What’s even worse is the fact this movie has no clue what it wants to be and for what audience. Tone-wise the film is a trainwreck, with its awkward mix of comedy and shockingly dark undertones having no balance. DC was clearly trying to ape the oddball Guardians of the Galaxy, but features none of the brains or humor that those films feature. It fails to do much for fans of comic books, with these characters never getting much character development or screentime to grow together on screen. It’s all just a mess, and fails to ever even be an entertaining one due to its horrendous attempts at humor and incompetently-filmed action scenes.
3. Man of Steel
The constant complaint surrounding Superman is that he is a rather boring character. Due to him being nearly invincible and having a hard story to relate to, he’s a harder character to adapt that one would anticipate. Man of Steel approaches the character with a more human approach, and for about an hour that works incredibly well.

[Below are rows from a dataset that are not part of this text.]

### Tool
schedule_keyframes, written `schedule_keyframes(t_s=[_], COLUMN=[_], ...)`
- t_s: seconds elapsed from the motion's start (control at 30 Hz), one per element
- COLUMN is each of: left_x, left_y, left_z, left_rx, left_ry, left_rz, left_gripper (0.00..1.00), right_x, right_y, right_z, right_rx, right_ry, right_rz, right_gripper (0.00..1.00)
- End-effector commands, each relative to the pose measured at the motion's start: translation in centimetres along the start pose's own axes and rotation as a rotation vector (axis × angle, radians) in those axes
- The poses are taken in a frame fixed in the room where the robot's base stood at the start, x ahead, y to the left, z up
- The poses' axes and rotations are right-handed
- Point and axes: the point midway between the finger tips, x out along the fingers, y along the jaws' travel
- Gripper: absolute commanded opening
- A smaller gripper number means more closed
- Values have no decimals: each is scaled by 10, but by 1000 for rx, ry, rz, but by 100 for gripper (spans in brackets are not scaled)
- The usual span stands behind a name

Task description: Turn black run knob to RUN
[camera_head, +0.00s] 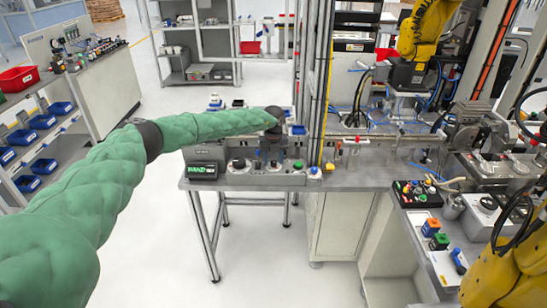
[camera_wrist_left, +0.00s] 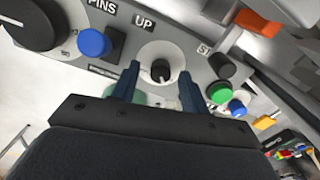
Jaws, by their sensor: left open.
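A rotary knob (camera_wrist_left: 161,72) with a black pointer on a round white dial sits on the grey control panel (camera_head: 265,178). In the left wrist view it lies between my left gripper's (camera_wrist_left: 159,74) two dark blue fingers. The gripper is open, with one finger on each side of the knob; I cannot tell if they touch it. No RUN lettering is readable near it. In the head view my green-sleeved left arm reaches over the panel, and its gripper (camera_head: 269,150) points down and hides part of the panel. My right gripper is not in view.
Close to the knob are a blue button (camera_wrist_left: 94,43), a green button (camera_wrist_left: 218,92), a black button (camera_wrist_left: 221,65) and a large black dial (camera_wrist_left: 30,22). A green display (camera_head: 202,170) stands left of the panel. Yellow robot arms (camera_head: 428,28) stand at the right.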

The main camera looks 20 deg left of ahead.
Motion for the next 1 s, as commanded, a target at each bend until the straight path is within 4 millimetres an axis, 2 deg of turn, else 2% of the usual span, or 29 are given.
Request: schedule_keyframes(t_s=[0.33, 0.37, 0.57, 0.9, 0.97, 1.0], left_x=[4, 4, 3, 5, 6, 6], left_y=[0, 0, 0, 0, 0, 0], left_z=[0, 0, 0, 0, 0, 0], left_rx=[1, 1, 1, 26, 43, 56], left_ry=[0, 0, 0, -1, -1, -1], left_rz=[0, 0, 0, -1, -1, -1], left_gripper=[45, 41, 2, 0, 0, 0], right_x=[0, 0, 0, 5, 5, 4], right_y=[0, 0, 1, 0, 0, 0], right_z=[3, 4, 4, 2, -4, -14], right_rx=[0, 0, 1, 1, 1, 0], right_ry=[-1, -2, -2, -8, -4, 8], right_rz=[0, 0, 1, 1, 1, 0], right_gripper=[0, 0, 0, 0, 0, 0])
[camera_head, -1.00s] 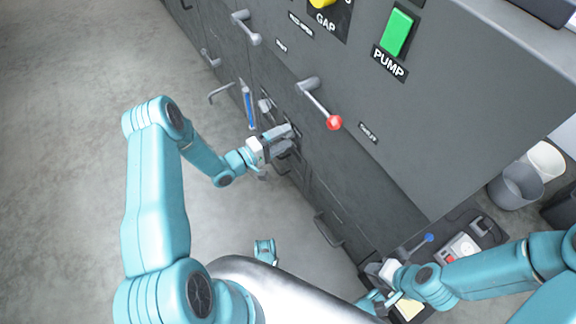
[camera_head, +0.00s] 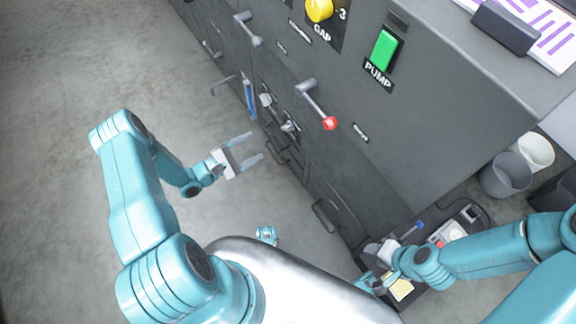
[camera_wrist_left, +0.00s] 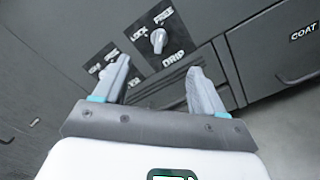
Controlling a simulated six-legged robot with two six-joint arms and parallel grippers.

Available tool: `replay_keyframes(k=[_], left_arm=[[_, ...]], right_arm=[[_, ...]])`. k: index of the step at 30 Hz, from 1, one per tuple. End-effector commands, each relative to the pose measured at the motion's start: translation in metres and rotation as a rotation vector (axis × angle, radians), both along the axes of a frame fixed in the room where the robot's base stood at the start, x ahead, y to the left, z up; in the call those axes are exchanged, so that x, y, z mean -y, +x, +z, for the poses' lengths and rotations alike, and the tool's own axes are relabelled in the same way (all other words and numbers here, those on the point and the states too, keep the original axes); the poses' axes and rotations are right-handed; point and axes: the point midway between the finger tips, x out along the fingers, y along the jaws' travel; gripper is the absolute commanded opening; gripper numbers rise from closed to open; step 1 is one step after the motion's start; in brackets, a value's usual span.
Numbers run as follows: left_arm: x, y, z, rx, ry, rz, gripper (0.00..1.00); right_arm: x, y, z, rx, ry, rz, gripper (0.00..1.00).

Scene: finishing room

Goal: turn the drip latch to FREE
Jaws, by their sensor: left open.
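The drip latch (camera_wrist_left: 158,40) is a small pale knob on a black plate lettered LOCK, FREE and DRIP. In the left wrist view it stands nearly upright between the words LOCK and FREE; I cannot tell for sure which it points to. In the head view it is the lower of two small latches (camera_head: 289,126) on the dark cabinet front. My left gripper (camera_head: 252,147) is open and empty, back from the cabinet, its fingers (camera_wrist_left: 158,75) pointing towards the latch without touching it. My right gripper (camera_head: 378,258) is at the lower right; its fingers are unclear.
A second latch (camera_head: 266,100) sits beside the drip latch, its plate partly hidden by a finger in the wrist view. A red-knobbed lever (camera_head: 318,110) sticks out above. Drawer handles (camera_head: 325,215) project below. Open floor (camera_head: 80,80) lies left. A dark tray (camera_head: 468,215) is near my right arm.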

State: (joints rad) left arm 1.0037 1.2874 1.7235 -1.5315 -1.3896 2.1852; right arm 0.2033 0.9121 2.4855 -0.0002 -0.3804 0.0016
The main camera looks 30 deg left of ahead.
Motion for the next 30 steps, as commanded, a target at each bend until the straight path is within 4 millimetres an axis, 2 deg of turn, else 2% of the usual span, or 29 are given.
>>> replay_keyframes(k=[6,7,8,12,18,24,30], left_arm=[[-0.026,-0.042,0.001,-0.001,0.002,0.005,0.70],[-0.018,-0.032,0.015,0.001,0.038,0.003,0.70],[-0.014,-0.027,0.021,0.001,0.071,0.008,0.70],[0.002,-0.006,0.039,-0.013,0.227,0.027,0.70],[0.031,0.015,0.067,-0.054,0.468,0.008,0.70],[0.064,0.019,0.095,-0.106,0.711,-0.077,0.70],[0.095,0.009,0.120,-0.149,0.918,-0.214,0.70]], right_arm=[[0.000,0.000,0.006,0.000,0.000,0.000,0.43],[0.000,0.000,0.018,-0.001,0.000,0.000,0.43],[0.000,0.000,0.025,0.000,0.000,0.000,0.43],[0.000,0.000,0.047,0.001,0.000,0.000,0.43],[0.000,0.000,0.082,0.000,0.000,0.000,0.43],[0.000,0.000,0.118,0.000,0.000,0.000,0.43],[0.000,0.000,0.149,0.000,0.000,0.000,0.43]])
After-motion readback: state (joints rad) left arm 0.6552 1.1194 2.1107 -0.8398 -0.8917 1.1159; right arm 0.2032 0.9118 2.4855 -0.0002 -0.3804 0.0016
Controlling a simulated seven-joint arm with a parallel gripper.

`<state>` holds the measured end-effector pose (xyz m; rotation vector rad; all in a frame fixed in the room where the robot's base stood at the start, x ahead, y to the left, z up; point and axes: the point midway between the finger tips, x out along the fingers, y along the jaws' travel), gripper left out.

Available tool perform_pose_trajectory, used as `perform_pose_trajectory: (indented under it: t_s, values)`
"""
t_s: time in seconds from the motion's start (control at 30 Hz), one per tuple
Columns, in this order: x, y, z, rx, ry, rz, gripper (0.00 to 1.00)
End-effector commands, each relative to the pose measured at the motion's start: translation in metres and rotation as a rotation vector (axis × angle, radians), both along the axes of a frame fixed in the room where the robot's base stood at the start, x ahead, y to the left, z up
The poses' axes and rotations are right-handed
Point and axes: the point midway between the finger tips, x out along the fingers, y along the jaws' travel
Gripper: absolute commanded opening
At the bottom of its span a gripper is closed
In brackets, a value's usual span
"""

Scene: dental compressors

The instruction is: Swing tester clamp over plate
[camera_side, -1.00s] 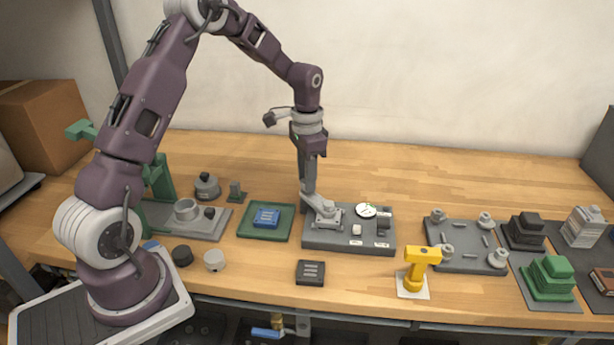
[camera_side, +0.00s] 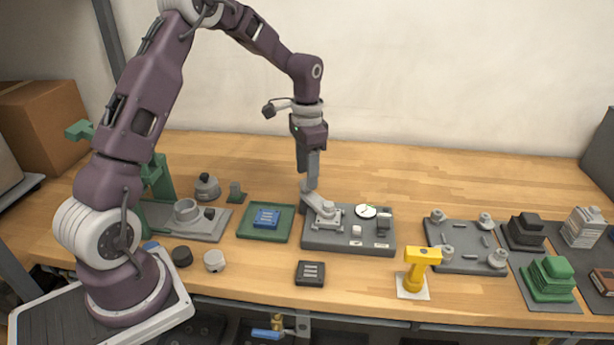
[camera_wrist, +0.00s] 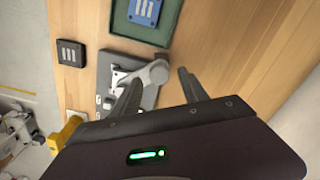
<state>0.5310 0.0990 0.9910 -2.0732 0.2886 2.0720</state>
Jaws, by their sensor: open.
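The tester (camera_side: 345,240) is a grey base with a white round dial (camera_side: 366,211) and small switches, near the middle of the bench. Its light grey clamp arm (camera_side: 314,198) is at the base's left end, beside a small plate with bolts (camera_side: 328,221). In the wrist view the clamp arm (camera_wrist: 150,75) has a rounded end that lies between my finger lines. My gripper (camera_side: 309,184) is open just above the clamp's upper end, and it also shows in the wrist view (camera_wrist: 160,83). I cannot tell whether a finger touches the clamp. The fingers hide part of the base.
A green tray (camera_side: 246,230) with a blue block (camera_side: 266,218) is left of the tester. A black block (camera_side: 310,273) lies in front. A yellow tool (camera_side: 419,270) stands front right, near a grey fixture plate (camera_side: 462,240). The bench behind is clear.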

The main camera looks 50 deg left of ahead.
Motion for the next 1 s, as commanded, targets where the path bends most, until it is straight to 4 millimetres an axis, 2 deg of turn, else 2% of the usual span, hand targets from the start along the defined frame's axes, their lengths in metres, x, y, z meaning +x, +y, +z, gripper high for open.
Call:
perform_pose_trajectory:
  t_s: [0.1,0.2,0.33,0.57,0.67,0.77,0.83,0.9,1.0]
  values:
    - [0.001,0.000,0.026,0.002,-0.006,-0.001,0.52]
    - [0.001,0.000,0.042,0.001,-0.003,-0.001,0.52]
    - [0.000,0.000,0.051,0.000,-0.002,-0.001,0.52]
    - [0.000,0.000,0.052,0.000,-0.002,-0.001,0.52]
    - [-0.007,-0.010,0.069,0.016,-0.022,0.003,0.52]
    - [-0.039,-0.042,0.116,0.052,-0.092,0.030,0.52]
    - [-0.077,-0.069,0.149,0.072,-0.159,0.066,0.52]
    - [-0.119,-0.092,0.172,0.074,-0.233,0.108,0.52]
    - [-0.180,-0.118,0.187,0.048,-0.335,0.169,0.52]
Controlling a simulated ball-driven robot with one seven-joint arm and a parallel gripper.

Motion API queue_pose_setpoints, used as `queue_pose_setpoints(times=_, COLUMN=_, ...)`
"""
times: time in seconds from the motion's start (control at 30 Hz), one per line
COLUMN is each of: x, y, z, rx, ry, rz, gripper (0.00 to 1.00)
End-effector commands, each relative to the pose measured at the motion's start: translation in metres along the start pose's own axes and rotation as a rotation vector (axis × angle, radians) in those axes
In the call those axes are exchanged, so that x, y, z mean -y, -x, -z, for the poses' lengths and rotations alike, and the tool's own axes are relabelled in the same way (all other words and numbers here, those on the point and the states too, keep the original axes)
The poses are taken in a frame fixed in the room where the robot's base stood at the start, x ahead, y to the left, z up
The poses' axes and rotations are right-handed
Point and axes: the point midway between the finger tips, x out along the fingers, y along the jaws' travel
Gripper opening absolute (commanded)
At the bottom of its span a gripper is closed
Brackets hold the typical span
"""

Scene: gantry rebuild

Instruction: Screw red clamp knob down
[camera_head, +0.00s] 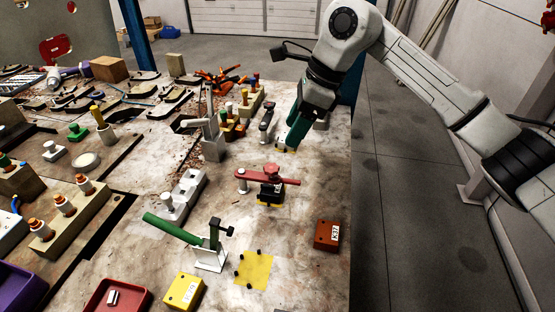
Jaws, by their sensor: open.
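The red clamp (286,180) stands on the worn bench, right of centre. Its red arm lies roughly level, from a pale post on its left across a dark block with a yellow base (268,199). The red knob (271,169) sits on top of the arm, near its middle.
A green-handled toggle clamp (172,229) stands in front left, near a yellow pad with black pegs (254,269). A red-brown block (327,236) and a yellow block (183,290) lie near the front. A grey metal fixture (214,147) stands left of my gripper. Bench space right of the clamp is clear.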

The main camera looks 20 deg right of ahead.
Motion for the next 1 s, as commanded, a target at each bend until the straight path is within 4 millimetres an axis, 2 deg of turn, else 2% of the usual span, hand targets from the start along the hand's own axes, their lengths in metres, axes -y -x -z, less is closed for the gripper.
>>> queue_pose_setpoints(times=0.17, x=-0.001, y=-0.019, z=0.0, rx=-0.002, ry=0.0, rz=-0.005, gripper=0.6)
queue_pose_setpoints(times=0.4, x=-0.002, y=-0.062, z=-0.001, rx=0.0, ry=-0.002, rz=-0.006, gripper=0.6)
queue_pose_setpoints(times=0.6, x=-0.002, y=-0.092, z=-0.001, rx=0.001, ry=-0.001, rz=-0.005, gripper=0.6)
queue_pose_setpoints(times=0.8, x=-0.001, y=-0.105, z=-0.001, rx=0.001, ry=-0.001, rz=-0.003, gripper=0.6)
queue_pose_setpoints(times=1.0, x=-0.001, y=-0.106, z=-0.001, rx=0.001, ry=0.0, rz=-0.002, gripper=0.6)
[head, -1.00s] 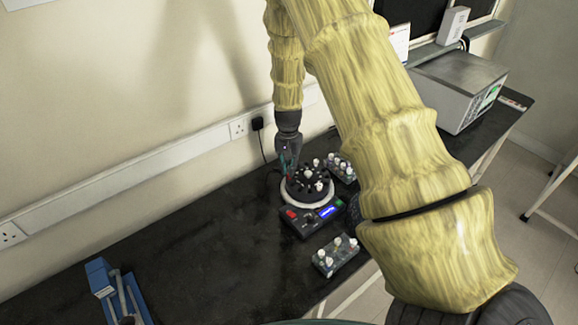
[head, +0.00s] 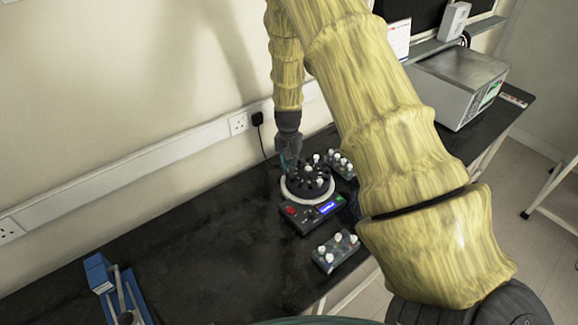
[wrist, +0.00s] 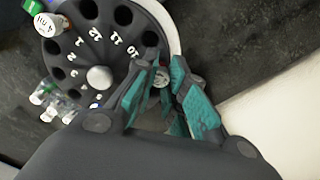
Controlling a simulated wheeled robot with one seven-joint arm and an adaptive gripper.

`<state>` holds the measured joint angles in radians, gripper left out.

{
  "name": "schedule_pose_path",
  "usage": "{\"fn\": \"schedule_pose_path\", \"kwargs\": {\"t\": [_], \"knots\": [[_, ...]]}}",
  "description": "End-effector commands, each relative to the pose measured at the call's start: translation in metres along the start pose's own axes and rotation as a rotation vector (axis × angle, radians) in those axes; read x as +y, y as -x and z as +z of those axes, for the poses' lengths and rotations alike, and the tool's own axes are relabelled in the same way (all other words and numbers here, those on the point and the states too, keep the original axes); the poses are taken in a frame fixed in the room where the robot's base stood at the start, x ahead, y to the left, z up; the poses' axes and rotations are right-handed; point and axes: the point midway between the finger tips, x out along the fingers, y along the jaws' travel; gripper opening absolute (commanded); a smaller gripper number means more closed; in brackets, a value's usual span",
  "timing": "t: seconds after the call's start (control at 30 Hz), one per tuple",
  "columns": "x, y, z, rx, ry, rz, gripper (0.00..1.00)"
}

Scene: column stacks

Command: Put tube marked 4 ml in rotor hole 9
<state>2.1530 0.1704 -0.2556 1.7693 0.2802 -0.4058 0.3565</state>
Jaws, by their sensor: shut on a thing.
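The black rotor (wrist: 112,62) with numbered holes fills the upper left of the wrist view; numbers 10, 11 and 12 are readable. In the head view the rotor (head: 309,183) sits in a white-rimmed unit. My gripper (wrist: 170,92), with teal finger pads, is shut on a tube (wrist: 162,78) whose pale cap shows between the fingers; its marking is not readable. It is at the rotor's edge beside number 10, where the number is covered by the finger. My gripper (head: 289,160) is at the rotor's back left in the head view. Another white cap (wrist: 46,25) appears to read 4 ml.
A rack of capped tubes (head: 334,254) stands in front of the rotor unit, another (head: 342,164) behind it to the right. The unit's control panel (head: 314,214) faces forward. A grey box-shaped device (head: 458,88) is at right.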

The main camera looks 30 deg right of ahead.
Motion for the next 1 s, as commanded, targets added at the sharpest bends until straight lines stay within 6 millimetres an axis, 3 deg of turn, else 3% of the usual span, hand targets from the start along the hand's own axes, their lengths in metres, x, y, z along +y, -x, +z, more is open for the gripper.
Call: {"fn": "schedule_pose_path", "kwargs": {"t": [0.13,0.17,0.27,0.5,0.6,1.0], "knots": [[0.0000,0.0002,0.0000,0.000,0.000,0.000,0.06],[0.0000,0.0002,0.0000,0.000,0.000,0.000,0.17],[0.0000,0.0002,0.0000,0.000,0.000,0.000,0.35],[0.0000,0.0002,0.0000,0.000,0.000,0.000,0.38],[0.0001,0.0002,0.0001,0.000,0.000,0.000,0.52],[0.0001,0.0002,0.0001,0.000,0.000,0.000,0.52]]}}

The first half of this film is extremely riveting. Director Zach Snyder not only brings Superman’s origins to life with a grand opening setpiece, but also spends much of the film’s screentime to get to understand the character’s complicated dynamic. For once, the audience is put in Clark Kent’s shoes as we get to see his internal conflict of trying to understand his purpose in a world that is foreign to him. Its thoughtfully done, and surprisingly poignant at parts. Henry Cavill also makes for a surprisingly good Superman, breathing new life into the storied hero.
Where the film loses me is when it gets more into standard-issue superhero origin elements. Michael Shannon certainly isn’t bad as archrival Zod, but the character in general never has the impact that he could have. Much of the final half is spent setting up the film’s grand action finale, which at this point is infamous for just how bad it is.
Now I don’t take as much issue with the semantics of the sequence as I do for just how overblown it is. It all goes on for far too long, with it being a seemingly endless amount of loud action and destruction. It all just becomes boring to watch after a while, with the sequence losing its purpose and point after seeing the twelfth building be destroyed. Man of Steel isn’t a bad movie, but it’s a mixed bag that fails to do justice to its great first half.
2. Batman V Superman: Dawn of Justice
Everyone has their own perspective on Dawn of Justice, as its easily the most controversial of the DCEU films to be released. Personally, I admire the ambition and merit here, as well as Zach Snyder’s stylish and dark tone. This is a movie that successfully grounds to of comics most iconic humans in a thoughtful way, with both being fully-developed and uniquely human characters. By the end of the film, you grow to care for these heroes, as they feel more like flawed human beings than larger than life heroes.
At the same time, I understand the aspects about the film that everyone detests. There is just far too much going on here from a story perspective, with most of it being either uninteresting or under-developed. Even the Special Edition fails to make some of the film’s more plot-oriented aspects all that interesting. The action here I also find unimpressive, with its overuse of CGI taking away potentially cool moments. The debate on whether this film is good or not will continue to rage on, but I think it’s a movie that should be credit for its ambition.
1. Wonder Woman
My biggest worry going into Wonder Woman was its star Gal Gadot, as she did not have much of an opportunity to shine in Batman V Superman. However, Gadot turns out to be the anchor this film needs. She represents the character well while also bringing her own presence to the role. Paired alongside Chris Pine, the duo make for a wonderful charismatic pair that are a joy to watch.
DC has taken a mostly dark approach to their characters, but Wonder Woman film steers away from that direction. The film is earnest and light-hearted, without every descending into the overly-jokey tone that a lot of Marvel films often have. There is an optimistic quality about the film that feels so refreshing, enforcing all the old-school concepts that superheroes represent. Wonder Woman inspires its audience, not only through the actions of its heroine, but also through showing the best in humanity.
Wonder Woman shows what makes DC different than its Marvel counterpart. Instead of sticking to the formula, DC let director Patty Jenkins make the film she wanted to make, which in a lot of ways is different to the superhero genre. The final product is one of the best superhero films of recent memory.